When he earns his way into your life, he feels a sense of achievement. That feeling grows into affection.
He worked hard to secure a spot by your side, and as far as he’s concerned, he just won the lottery in love. And this is the best kind of gamble because when he wins, you win too.
So, don’t give anything away “for free.”
This is the biggest mistake most women make, especially in online dating.
Everything is easy, immediate, and at the tip of your fingers. Men don’t need to work hard for anything. It’s low-hanging fruit.
If he says, “Send me sexy pictures? ;)”
That’s what he feels like he has to earn. It’s a grand prize for him.
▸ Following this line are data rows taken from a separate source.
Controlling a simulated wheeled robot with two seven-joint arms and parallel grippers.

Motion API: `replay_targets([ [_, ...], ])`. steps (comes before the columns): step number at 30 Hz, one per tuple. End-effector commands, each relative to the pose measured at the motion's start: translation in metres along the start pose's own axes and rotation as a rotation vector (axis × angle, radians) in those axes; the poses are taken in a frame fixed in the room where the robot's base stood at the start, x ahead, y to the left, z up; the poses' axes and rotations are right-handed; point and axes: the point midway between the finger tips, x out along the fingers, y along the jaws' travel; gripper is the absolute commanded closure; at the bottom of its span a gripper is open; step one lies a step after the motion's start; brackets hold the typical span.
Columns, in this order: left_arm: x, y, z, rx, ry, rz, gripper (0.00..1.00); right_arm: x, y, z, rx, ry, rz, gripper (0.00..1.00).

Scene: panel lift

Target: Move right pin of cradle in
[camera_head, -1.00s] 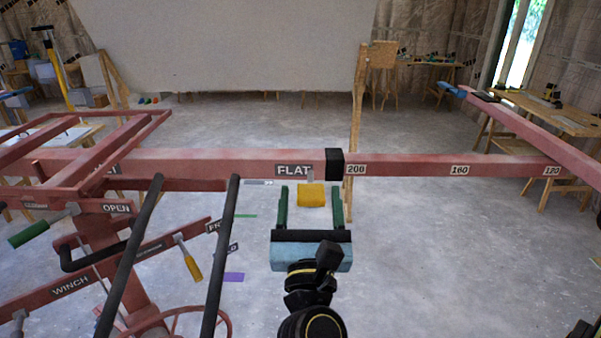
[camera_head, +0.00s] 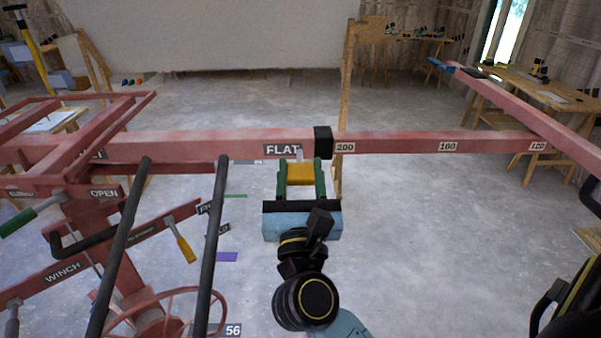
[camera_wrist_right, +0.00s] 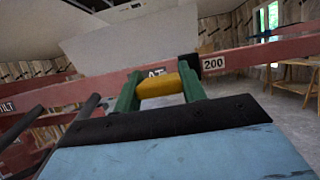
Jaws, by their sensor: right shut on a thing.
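The right pin of the cradle shows as a yellow grip (camera_head: 300,173) with a short grey end above it, just under the red beam (camera_head: 240,143) by the FLAT label. My right gripper (camera_head: 300,180) has its green fingers shut on the yellow grip, one on each side. In the right wrist view the yellow grip (camera_wrist_right: 158,87) lies across between the two green fingers, below the beam. The beam hides where the pin enters. My left gripper is not in view.
A black collar (camera_head: 323,142) sits on the beam beside the FLAT label. On the left are a green-handled lever (camera_head: 20,222), a yellow-handled lever (camera_head: 186,248), black bars and a red wheel (camera_head: 165,315). Worktables stand at the back right.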

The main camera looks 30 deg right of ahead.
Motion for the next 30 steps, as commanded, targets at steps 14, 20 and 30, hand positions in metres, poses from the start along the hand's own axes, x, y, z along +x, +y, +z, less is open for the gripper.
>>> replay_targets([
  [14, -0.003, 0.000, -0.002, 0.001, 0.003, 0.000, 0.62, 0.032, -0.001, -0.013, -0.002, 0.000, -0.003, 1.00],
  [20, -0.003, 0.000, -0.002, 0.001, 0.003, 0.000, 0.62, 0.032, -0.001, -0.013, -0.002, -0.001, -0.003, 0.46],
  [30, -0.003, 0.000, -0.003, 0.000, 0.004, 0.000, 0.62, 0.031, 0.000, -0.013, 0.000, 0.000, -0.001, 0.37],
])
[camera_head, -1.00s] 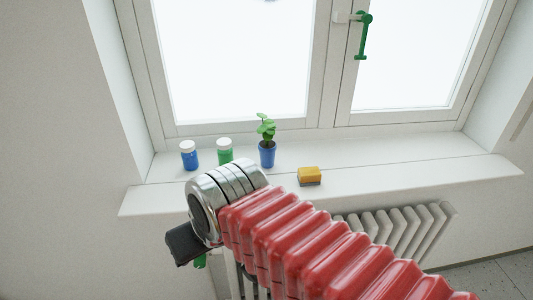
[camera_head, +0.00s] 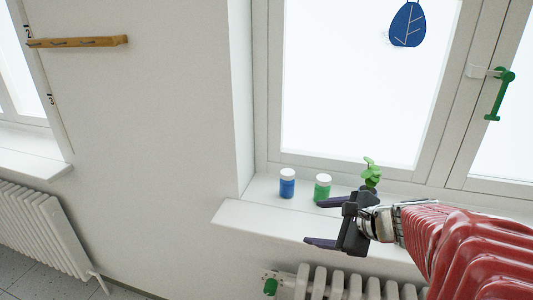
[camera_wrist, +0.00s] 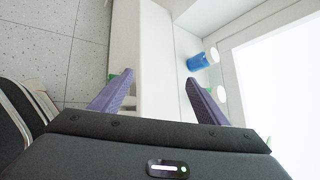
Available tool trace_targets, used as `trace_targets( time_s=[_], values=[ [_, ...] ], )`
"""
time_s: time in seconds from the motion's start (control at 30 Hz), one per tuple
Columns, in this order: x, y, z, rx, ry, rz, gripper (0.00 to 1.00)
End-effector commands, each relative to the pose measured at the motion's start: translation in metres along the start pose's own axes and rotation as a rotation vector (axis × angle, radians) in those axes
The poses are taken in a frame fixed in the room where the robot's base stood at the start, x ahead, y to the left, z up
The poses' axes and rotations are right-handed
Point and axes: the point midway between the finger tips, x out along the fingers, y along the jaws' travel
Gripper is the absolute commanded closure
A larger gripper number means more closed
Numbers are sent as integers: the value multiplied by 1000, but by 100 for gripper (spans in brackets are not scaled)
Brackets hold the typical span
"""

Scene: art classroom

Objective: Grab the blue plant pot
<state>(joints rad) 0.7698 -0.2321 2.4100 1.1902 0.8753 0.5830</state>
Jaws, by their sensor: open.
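The plant's green leaves (camera_head: 371,172) show above my wrist in the head view, on the windowsill. Its blue pot is hidden there behind my gripper and wrist. My gripper (camera_head: 312,222) is open and empty, in front of the sill, with its fingers pointing left. In the wrist view, the two purple fingers of my gripper (camera_wrist: 158,82) are spread wide with nothing between them. I cannot make out the plant pot in the wrist view.
A blue jar (camera_head: 287,188) and a green jar (camera_head: 322,188), both white-lidded, stand on the windowsill (camera_head: 250,217) left of the plant. The blue jar also shows in the wrist view (camera_wrist: 197,62). A radiator (camera_head: 335,284) is below the sill. A green window handle (camera_head: 499,95) is at the upper right.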

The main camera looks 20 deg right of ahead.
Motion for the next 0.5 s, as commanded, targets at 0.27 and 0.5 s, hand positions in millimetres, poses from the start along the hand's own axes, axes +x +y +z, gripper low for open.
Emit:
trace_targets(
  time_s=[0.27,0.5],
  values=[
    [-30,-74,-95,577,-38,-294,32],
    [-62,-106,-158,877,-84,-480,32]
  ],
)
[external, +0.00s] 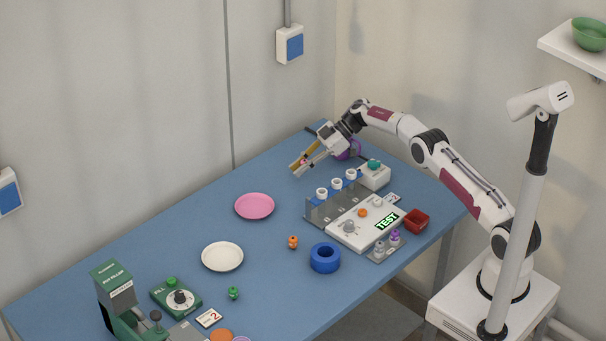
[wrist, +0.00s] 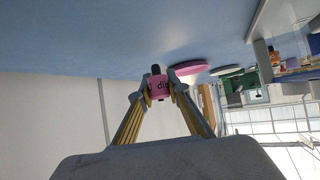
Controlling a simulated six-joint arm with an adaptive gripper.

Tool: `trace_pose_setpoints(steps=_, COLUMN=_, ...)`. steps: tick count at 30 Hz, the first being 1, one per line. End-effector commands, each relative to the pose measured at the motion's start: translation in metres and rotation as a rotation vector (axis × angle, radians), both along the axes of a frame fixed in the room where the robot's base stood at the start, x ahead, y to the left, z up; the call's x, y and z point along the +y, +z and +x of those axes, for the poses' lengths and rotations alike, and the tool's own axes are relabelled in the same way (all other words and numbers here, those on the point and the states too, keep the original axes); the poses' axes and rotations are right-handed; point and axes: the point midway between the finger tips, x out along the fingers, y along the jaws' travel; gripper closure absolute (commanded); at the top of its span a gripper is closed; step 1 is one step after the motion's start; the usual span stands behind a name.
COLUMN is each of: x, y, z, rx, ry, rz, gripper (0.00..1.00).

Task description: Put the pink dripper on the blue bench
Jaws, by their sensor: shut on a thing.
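The pink dripper (wrist: 158,86) is held between my fingertips. It is a small pink body with dark lettering and a black end, and it shows as a small pink spot in the external view (external: 304,162). My gripper (external: 298,167) is shut on it, above the far part of the blue bench (external: 285,205). The fingers point left and somewhat down. In the wrist view the bench surface (wrist: 85,35) fills the top, and the dripper appears apart from it; the exact gap is hard to tell.
A pink plate (external: 254,206) and a white plate (external: 222,256) lie on the bench. A grey rack with white cups (external: 337,184), a white tester (external: 366,222), a blue ring (external: 325,258) and a red bin (external: 415,221) stand at right. Bare bench lies between plates and rack.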

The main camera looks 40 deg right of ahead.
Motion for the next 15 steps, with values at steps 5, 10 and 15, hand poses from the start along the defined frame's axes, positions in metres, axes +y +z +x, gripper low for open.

You don’t know that, so you think, “Okay. Everybody’s doing it, so it must work. I’ll show my interest in him, and send him sexy pictures.”
However, giving him what he wants in this scenario actually pushes him away.
Because he achieved his goal, and he didn’t have to do anything.
If you want to deepen your connection with a new flame, don’t just put it all out there. And this applies even if you already feel good about him or if you’re already dating.
Let him do nice things for you, like:
- Open the car door
- Take you to a restaurant
- Pay for the meal
- Plan an outing or a romantic evening
- Dress up to see you
In general, when your man puts some effort into providing fulfillment for you, this makes him want to spend more time with you.
Your affection and your happiness are important to him. But:
- You have to let him earn it.
- That way, he feels successful.
- And he bonds with you.
Once he feels connected to you, he’s naturally going to pull away. Let him detach. (Remember, this is not about you. It’s just testosterone doing its thing.)
If he’s bonded with you, he’ll come back. Allow him to win you over again. If you’re the right person for him, and he’s the right person for you, he will want to form a commitment.
If he’s successful in reconnecting with you every time he pulls away and returns, the bond between you will only strengthen.
Before you know it, you’ll find yourself in the safety of a secure attachment style, and the warmth of a deep, loving relationship.